There's no doubt that Rift's auction house listing fees are quite low, and while some find this to be good, there are negative aspects as well. Different games handle their auction houses in different ways, and even if they were all handled the same way, there could be different outcomes. There are a lot of variables that work together to form an auction house, not the least of which is the community.

The goal behind the cheap auction house fees is simple: the cheaper it is, the more items people will list (as there is less of a loss involved). To go about this, Trion chose to go with an item-by-item price, where your listing price is irrelevant. For example, all artifacts are 1 silver. It doesn't matter if you're listing it for 5 silver or 9000+ platinum.

For most sellers, this seems like a great thing. After-all, the cheaper it is to list, the less you lose if items don't sell. This in turn helps out the buyers as well, as it more often than not results in more items being listed.

At the same time, however, this also has its negative impact. Due to the low prices of listing, people will list items (especially those that are somewhat rare) extremely high. Furthermore, it's not abnormal for people to keep the market on some items on lock-down by constantly buying all of them that are listed, then re-listing for a significantly higher price. The way they look at it is that if they don't sell them, they didn't lose much on the listing fees and those who are waiting on cheaper prices will just have to continue waiting. If they do buy, they made a lot of money.

In essence, the current market fluctuates both ways: with some items it's a buyer's market, and with others it's a seller's market. Depending on the items you're looking for, as well as when you're looking for them, this can either benefit or hurt you.
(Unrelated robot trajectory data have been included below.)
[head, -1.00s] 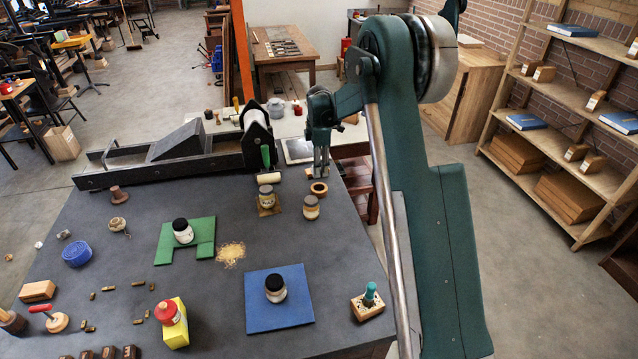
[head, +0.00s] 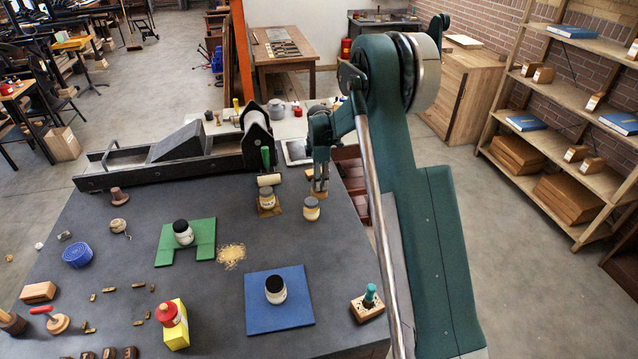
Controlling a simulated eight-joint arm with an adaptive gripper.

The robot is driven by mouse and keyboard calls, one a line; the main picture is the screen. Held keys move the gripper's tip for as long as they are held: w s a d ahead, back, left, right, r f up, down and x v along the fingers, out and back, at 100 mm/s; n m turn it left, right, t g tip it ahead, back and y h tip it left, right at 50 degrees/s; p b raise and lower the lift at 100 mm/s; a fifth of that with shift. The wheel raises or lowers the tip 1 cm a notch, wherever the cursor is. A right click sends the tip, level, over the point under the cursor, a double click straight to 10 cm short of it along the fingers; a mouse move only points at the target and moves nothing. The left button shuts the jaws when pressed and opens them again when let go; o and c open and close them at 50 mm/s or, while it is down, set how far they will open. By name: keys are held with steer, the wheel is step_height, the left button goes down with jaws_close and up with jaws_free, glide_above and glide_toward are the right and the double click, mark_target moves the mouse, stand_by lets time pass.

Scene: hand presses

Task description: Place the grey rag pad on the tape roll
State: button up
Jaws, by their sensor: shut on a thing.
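The tape roll (head: 318,192), a small tan ring, lies near the far right edge of the dark bench top. My gripper (head: 320,182) points down right over it, very close, and covers part of it. The jaws are shut on something small, which I take to be the grey rag pad. The pad is hard to make out between the fingers, and I do not see it clearly anywhere else. I cannot tell whether it touches the roll.
The black press (head: 180,155) lies behind and left. A blue mat (head: 260,317) with a jar and a wooden block (head: 362,311) are nearer.

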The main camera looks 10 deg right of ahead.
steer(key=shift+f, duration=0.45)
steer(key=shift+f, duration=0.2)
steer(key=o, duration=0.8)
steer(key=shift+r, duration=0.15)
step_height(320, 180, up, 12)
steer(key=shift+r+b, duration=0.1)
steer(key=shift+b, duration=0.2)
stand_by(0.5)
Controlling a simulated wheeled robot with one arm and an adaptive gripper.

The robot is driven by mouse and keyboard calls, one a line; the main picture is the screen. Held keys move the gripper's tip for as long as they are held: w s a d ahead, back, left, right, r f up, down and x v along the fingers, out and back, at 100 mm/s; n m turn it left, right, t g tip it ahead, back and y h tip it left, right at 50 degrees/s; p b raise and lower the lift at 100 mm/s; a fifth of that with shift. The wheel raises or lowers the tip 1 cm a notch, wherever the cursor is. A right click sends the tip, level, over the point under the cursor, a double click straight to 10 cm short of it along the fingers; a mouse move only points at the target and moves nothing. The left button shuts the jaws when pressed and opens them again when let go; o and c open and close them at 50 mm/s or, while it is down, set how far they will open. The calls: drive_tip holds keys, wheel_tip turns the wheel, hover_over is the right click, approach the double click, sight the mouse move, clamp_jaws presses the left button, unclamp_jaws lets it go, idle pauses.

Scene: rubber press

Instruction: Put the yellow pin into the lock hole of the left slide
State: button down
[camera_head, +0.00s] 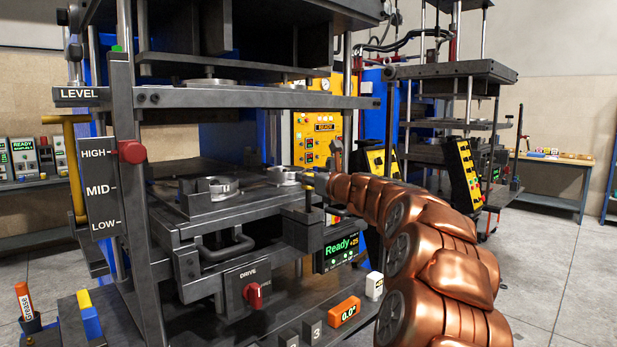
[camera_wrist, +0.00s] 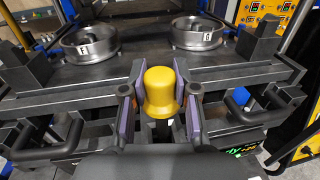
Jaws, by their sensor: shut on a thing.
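The yellow pin (camera_wrist: 160,92), with a rounded knob head, is upright between the two purple-padded fingers of my gripper (camera_wrist: 161,100) in the wrist view. The gripper is shut on the knob; the pin's lower end is hidden. The slide plate (camera_wrist: 75,77) lies beyond the pin, with a left ring mould (camera_wrist: 84,44) and a right ring mould (camera_wrist: 196,32). I cannot make out the lock hole.
A left bar handle (camera_wrist: 52,140) and a right bar handle (camera_wrist: 237,106) stick out near the gripper. The press has a red level knob (camera_head: 131,151), a red drive knob (camera_head: 254,294) and a Ready display (camera_head: 341,252). A yellow control panel (camera_head: 318,125) stands behind.

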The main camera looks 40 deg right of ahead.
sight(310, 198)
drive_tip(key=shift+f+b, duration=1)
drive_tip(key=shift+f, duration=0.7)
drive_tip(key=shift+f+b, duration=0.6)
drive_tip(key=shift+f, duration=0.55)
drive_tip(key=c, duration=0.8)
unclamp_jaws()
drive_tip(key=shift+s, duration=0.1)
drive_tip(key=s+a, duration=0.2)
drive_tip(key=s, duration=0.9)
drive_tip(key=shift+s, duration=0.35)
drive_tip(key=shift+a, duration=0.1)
Now then, let's compare this to Guild Wars 2, TERA, and just about any other game with a market. In these, the price of listing items is based on the selling price. The more you list an item for, the more you risk losing by doing so. And how does this fare?

For the most part, these markets are all buyer's markets. The fees essentially cap out the prices people are willing to list for (and risk losing), and cause the undercutting to start at a much lower threshold. As you might guess, this hurts the sellers by forcing them to either undercut (making little profit) or list at a “decent” price and risk not selling, and losing what could be a big chunk of change. At the same time, it also ends up hurting the economy as less money is passing from hand to hand, but this can be dealt with by having a lot of money sinks.

As a seller myself, I'm personally more for Rift's style as it allows more experimenting with pricing. But for those who are buyers, making smart purchase decisions can save you a lot of money in the long run.

As for when I do a lot of buying, I prefer games that use the variable fee, because of the pricing differences. In a game like TERA, for example, people are much less likely to list items with ridiculous prices, because if they do and they do not sell (which they probably will not), there is a lot of gold that is lost. This creates a bit of fear and more cautious listing policy many players employ to ensure that you are staying within what could be considered as the “normal” range of prices for any given products. Of course, for items that have very volatile prices this can become overly difficult as well, because it means the prices drop and raise quickly and you have to determine whether you want to list at the higher end of the spectrum (and risk it not returning to that point) or at the lower end (and risk getting the sale and then the prices being boosted again). This type of market is easily dominated by a few players with a lot of money, too. Being that safety is practiced when listing, it keeps the average prices down. Because of this, someone that has been saving up for a long time (or someone with a lot of friends, like a guild leader) can come in, swiping up all of the items to a certain price point. They can then go and re list each of the items at the higher end, making a nice profit as they sell. This still has some risk attached to it, but it works enough that it is worth mentioning.